When Janet Echelman’s paints went missing, she didn’t let it stop her from making art for her upcoming show deadline. In this classic talk from TED2011, “Taking imagination seriously,” Echelman tells the story of her determination to use the materials surrounding her as inspiration. Despite numerous rejections from art school, she found that her constant creativity has helped her become an unorthodox public artist unbound by tradition.
Today’s TED Weekends on the Huffington Post highlights this talk, exploring the concept of Imagination Innovation. Below, find two essays that accompany this visionary talk on the site.
Janet Echelman: Imagination Becomes Reality
One of the most gratifying results of my TED Talk has been to see volunteers translate it into 33 languages — from Armenian and Arabic to Turkish and Vietnamese — and receive comments from people around the world about how my story is affecting their lives.
I heard from Pedro Perea in Madrid, a volunteer at a juvenile prison who brings translated TED Talks to teenage inmates:
“They usually give up when confronting difficulties. But when your talk ended, they applauded, which means more than they just liked it: you can see a new energy in their faces, the energy of ‘I can also do difficult things’. Their usual excuses for not trying to change themselves started to disappear … they saw that persevering brings results.”
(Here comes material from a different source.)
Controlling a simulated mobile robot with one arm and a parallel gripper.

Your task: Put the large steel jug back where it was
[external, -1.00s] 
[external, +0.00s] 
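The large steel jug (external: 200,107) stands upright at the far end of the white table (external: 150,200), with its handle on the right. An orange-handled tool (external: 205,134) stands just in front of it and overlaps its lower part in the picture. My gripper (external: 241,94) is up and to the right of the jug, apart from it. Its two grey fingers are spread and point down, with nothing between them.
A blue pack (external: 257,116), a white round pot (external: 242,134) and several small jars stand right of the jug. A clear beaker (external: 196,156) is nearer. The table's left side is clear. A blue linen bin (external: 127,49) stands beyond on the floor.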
I was stunned. I could never have imagined my story traveling across oceans and languages to reach this audience, translating to different circumstances, my story of being rejected by art schools yet going on to become an artist on my own.
Thomas Fisher: The Rigor of Creativity
We have so mystified, romanticized, and idealized creativity, so convinced ourselves that it remains primarily the purview of artists or “geniuses,” that far too many people believe that they are not creative. In fact, they have not been allowed, or allowed themselves, to use the creativity that they and just about everyone else is born with. All human beings have a capacity for creativity because of how our brain works.
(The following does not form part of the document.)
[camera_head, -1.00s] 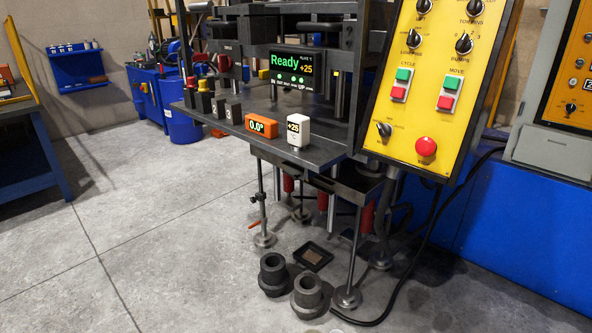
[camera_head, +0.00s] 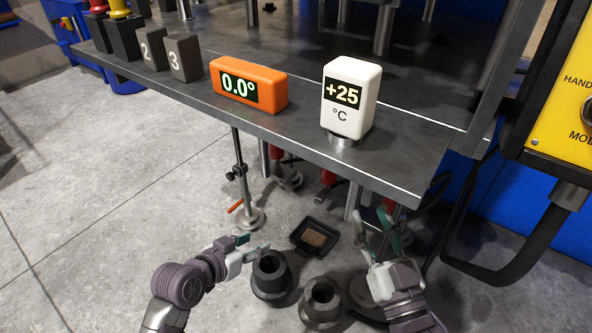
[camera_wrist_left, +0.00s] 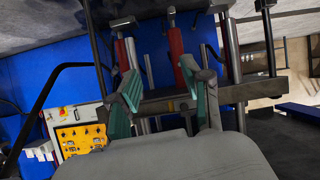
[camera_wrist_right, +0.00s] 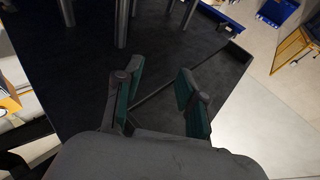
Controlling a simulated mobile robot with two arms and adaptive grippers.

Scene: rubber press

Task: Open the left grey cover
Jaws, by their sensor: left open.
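No part that I can clearly tell as the left grey cover shows. Two small dark grey blocks stand on the table, marked 2 (camera_head: 151,48) and 3 (camera_head: 184,57). My left gripper (camera_head: 251,246) is low in the head view, in front of the table and by the left dark round part; it is open and empty. Its spread fingers also show in the left wrist view (camera_wrist_left: 165,100). My right gripper (camera_head: 377,228) is lower right in the head view, open and empty. Its fingers stand apart in the right wrist view (camera_wrist_right: 157,98).
The dark table (camera_head: 290,130) carries an orange display (camera_head: 262,101) and a white display (camera_head: 362,72). Two dark round parts (camera_head: 270,270) (camera_head: 320,302) and a small black tray (camera_head: 296,238) are on the floor side. A yellow control panel (camera_head: 560,125) stands right. Floor is free at left.
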When we learn about some object, for instance, we store that knowledge in different parts of our brain. Its name goes one place, its shape and color in another, its weight and feel in yet another, and contextual information about it — its purpose, where it came from, how it is made — in yet another still. When we next encounter that object, our brain almost instantaneously recombines that information, enabling us to identify it, to use it, and to think or talk about it.
Our educational system largely tests this recombinant ability. Pupils get graded upon how well they retrieve the information that they have learned and they get marked down if they get some aspect it wrong: misspelling the word, misidentifying something, or misunderstanding some other aspect of it. Education has so focused on the correctness of our knowledge and the accuracy of our memory that it has almost completely repressed the complementary skill of creativity.